Things are not what they should be in the hearts and minds of Christians. There seems to be weighty evidence that in all the hoopla of today’s crazy trends and scandals, we neglect the two things Jesus told us were the two most important commandments.
“Jesus answered, ‘The most important is, “Hear, O Israel: The Lord our God, the Lord is one. And you shall love the Lord your God with all your heart and with all your soul and with all your mind and with all your strength.” The second is this: “You shall love your neighbor as yourself.” There is no other commandment greater than these’” (Mark 12:29-31 ESV).
It appears that we still demote God to a lesser priority than that of our “first love”, and when that is out of whack, we of course cannot get the second one right either: a disconnect with God is a disconnect from the His supernatural filling of our hearts with His perfect love. It’s a shame, too, since we are intended by God to be living examples (albeit, imperfect ones) of Who He is in His holiness and grace. It doesn’t have to be that way.
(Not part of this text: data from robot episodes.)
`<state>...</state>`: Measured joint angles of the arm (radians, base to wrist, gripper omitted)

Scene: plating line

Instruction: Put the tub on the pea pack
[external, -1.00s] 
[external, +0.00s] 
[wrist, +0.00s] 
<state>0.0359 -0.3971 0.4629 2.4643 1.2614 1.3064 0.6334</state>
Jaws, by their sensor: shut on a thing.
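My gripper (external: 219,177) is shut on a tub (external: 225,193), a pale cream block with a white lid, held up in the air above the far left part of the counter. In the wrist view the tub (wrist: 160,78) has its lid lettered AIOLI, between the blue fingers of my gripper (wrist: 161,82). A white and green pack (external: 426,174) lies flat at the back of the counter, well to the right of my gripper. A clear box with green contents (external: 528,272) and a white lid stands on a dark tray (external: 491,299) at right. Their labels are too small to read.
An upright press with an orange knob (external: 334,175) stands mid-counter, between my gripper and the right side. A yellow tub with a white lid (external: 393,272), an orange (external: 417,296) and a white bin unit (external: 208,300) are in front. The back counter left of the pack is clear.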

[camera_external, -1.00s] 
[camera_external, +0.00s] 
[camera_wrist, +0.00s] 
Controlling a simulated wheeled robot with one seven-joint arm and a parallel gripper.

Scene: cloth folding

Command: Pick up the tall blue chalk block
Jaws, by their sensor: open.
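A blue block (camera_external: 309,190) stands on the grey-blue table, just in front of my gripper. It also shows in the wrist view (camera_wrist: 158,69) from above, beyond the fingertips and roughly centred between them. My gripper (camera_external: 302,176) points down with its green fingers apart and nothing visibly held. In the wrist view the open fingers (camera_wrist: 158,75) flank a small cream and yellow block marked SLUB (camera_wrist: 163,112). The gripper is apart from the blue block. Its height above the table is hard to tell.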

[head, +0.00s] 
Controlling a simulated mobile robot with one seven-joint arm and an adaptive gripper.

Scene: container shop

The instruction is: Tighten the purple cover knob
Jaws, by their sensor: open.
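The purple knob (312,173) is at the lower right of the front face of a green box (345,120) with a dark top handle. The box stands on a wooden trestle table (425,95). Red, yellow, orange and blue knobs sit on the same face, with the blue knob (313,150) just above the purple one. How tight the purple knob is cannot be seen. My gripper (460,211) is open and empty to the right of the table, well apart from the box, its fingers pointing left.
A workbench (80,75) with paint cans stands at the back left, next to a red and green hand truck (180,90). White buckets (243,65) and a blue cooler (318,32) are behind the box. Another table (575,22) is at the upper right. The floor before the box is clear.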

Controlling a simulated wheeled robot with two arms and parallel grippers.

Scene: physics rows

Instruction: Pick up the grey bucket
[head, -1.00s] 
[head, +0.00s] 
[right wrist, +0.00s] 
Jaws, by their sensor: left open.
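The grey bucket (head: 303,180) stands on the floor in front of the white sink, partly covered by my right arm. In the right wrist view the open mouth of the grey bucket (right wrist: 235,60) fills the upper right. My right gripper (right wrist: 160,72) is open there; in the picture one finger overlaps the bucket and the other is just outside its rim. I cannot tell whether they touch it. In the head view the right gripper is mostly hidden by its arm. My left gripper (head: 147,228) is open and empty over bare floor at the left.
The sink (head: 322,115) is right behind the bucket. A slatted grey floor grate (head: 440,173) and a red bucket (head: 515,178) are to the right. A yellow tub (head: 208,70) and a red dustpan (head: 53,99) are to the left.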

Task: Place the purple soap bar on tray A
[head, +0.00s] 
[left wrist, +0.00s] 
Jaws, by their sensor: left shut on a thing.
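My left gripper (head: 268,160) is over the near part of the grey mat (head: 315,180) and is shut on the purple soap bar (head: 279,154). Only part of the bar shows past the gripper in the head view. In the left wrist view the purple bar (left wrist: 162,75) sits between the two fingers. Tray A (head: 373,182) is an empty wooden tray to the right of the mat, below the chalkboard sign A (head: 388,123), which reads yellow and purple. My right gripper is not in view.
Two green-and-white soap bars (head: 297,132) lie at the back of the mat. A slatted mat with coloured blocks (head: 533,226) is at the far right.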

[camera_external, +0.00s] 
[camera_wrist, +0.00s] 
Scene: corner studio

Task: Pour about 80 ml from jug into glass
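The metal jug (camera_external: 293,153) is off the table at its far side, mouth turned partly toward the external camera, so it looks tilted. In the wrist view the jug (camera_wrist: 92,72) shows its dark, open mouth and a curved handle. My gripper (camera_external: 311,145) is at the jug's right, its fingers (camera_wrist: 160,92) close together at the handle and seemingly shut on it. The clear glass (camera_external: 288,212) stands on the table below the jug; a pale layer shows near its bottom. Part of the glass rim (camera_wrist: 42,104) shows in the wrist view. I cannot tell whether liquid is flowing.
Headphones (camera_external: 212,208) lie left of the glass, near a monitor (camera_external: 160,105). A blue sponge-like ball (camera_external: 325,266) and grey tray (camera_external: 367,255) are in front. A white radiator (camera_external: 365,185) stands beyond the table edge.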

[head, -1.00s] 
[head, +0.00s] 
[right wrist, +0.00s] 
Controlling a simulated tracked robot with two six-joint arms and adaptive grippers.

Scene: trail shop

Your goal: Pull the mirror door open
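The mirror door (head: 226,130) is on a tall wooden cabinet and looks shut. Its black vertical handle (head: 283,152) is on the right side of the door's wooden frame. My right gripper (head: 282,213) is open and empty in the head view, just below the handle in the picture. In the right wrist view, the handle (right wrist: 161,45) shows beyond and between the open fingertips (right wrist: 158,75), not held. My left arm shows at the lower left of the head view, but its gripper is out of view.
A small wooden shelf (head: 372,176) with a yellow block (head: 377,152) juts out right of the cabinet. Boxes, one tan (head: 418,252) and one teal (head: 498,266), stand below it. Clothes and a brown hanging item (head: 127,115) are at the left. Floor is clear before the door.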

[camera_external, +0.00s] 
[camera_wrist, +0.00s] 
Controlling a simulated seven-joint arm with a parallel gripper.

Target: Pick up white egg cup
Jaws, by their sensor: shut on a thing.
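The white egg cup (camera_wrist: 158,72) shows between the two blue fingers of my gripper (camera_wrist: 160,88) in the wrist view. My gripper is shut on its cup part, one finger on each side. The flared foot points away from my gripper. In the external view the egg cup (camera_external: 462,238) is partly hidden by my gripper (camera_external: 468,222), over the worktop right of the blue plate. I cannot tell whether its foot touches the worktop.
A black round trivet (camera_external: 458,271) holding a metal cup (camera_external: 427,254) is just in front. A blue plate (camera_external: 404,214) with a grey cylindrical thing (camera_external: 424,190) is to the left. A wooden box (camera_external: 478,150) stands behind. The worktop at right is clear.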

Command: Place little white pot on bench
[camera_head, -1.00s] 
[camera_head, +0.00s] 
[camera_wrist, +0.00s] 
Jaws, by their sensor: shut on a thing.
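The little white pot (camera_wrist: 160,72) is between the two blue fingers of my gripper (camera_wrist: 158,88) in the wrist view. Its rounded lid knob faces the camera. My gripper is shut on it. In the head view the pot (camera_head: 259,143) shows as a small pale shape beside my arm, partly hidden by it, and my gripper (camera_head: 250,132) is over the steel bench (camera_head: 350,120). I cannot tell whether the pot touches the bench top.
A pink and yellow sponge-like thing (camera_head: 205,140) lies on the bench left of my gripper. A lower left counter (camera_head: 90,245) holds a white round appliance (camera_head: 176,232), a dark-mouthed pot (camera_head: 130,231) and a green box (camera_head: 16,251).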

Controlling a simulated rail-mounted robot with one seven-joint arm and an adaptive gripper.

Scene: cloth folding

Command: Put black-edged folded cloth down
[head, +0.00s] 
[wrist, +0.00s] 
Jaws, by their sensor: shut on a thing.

The miracle of what God does through our faith in Jesus Christ in forgiving our sin and establishing the process of sanctifying us by His Holy Spirit has a pervasive quality that is inescapable for us if we abide in Him (see John 15:5). In the moment that we become His children by turning from sin and trusting Jesus as Lord and Savior, we become entirely His (see 1 Corinthians 6:20 & 7:23) and He is not derelict in His duty to exert His power and presence in our lives as we learn to live surrendered to Him.
Aside from the fact that He has full right to lead us, command us, and do whatever work in us He chooses as His Spirit convicts us of sin and of how to respond to the amazing love He has demonstrated to us, there is opened up for us a means to live life that is contrary to the patterns and habits of the world and is contrary also to our own flesh’s compulsive need to promote our own selfish agendas.
In Philippians 2:1-3, God’s Word teaches us that “if there is any encouragement in Christ, any comfort from love, any participation in the Spirit, any affection and sympathy”, then we are to be “of the same mind, having the same love, being in full accord and of one mind.” Furthermore, it compels us to “do nothing from rivalry or conceit, but in humility to count others more significant than ourselves.”
The Bible essentially tells us that because of Who God is and what He has done for us through Jesus, we cease being the center of our universes. We learn to orbit around Him and His will for our lives. “Let each of you look not only to his own interests, but also to the interests of others (Philippians 2:4 ESV).
The example that God gives us is one He personally demonstrates for us in Christ: “Have this mind among yourselves, which is yours in Christ Jesus, Who, though He was in the form of God, did not count equality with God a thing to be grasped, but emptied Himself, by taking the form of a servant, being born in the likeness of men. And being found in human form, He humbled Himself by becoming obedient to the point of death, even death on a cross” (Philippians 2:5-8 ESV).
Wow! To what extent should I love God? The extent to which I trust Him in complete surrender and total obedience. Where do I demonstrate the fact of my love for Him? By putting God’s glory first in the meeting of others’ needs in practical ways. That is exactly what Jesus did as He died on the cross for your sin and mine.
Where does this ultimately lead? Am I to spend all of myself for God only to be cast aside by Him and forgotten? No. The path to our greatest blessings in God are found in trusting Him enough to endure suffering for Him and rejection by others even as we love others with Jesus’ love. Because Jesus loved the Father to the point of enduring a terrible, ignoble death, “God has highly exalted Him and bestowed on Him the name that is above every name, so that at the name of Jesus every knee should bow, in heaven and on earth and under the earth, and every tongue confess that Jesus Christ is Lord, to the glory of God the Father” (Philippians 2:9-11 ESV).
Basically, when we love God enough to dare loving others as Jesus did and does, our Heavenly Father takes that obedience, uses it to help others come to faith in Christ, and also works out an eternal blessing for those who endure for the sake of their love for Him.
When we begin, with His help, to get this right, then things begin to be what they should be in the minds and hearts of Christians today.